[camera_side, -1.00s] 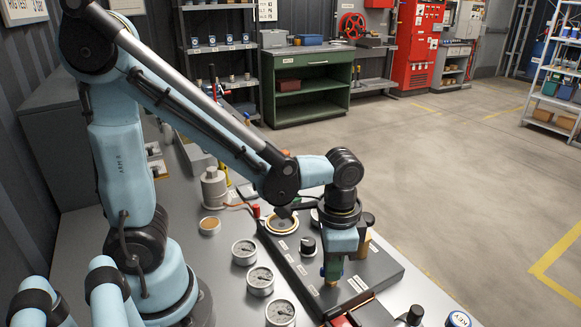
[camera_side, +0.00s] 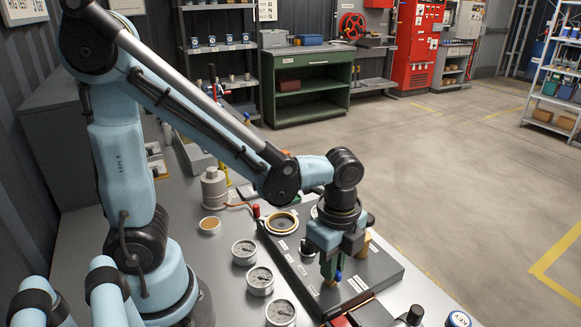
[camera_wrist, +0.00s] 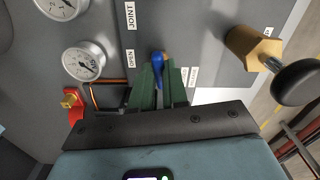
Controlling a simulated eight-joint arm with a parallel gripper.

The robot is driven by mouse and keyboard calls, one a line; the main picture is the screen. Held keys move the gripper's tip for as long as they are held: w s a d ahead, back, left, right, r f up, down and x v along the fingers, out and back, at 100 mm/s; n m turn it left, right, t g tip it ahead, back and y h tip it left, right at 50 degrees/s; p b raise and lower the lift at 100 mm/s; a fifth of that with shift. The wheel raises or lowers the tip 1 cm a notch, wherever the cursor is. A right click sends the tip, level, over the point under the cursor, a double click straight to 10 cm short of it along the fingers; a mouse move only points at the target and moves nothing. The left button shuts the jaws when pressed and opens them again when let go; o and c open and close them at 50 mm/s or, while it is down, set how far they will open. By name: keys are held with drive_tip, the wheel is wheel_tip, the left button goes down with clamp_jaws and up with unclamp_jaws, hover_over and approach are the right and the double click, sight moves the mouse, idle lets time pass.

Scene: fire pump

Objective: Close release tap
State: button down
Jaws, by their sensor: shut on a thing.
—————
* [THE REQUEST] Omit any images, then output the listing exactly.

* [ANSWER TO THIS TASK]
[camera_side, -1.00s] 
[camera_side, +0.00s] 
[camera_wrist, +0.00s] 
Controlling a simulated eight-joint arm with a parallel gripper.

The robot is driven by mouse and keyboard calls, one a line; the main picture is the screen. Held keys move the gripper's tip for as long as they are held: w s a d ahead, back, left, right, r f up, down and x v along the fingers, out and back, at 100 mm/s; n m turn it left, right, t g tip it ahead, back and y h tip it left, right at 50 degrees/s; p b raise and lower the lift at 100 mm/s; a fifth of that with shift. The wheel raises or lowers the tip 1 cm a notch, wherever the cursor is. A right click sends the tip, level, over the point under the cursor, a double click straight to 10 cm short of it along the fingers; a mouse move only points at the target and moves nothing. The left button shuts the jaws when pressed and opens them again when let go; o and c open and close them at 50 mm/s or, while it is down, set how far they will open. By name: keys are held with drive_tip, the wheel is wheel_tip, the left button goes down with clamp_jaws and up with unclamp_jaws, hover_over and approach are the right and the double click, sight moves the mouse, idle lets time pass.

Scene: fire pump

Objective: Close release tap
State: button down
Jaws, by their sensor: shut on a thing.

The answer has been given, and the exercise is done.